What to produce ->
Lines from the one containing "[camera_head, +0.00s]" through the last line of the data are to be repeated word for word, both ends included.
-- BEGIN Source data --
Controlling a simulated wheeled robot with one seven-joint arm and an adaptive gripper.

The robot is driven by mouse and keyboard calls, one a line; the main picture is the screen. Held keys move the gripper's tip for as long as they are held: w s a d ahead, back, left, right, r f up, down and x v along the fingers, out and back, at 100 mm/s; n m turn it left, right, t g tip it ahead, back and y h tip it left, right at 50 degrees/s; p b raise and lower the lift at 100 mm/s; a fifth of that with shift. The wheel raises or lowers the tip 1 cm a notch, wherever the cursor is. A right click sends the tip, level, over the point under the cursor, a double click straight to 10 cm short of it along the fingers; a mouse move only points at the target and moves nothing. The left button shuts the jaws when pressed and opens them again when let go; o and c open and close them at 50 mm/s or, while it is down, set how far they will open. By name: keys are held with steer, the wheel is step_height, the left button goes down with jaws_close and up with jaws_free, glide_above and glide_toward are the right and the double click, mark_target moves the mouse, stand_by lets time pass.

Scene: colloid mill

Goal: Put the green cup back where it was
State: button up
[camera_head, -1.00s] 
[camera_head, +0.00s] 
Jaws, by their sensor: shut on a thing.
-- END Source data --
Task result ->
[camera_head, +0.00s] 
Jaws, by their sensor: shut on a thing.

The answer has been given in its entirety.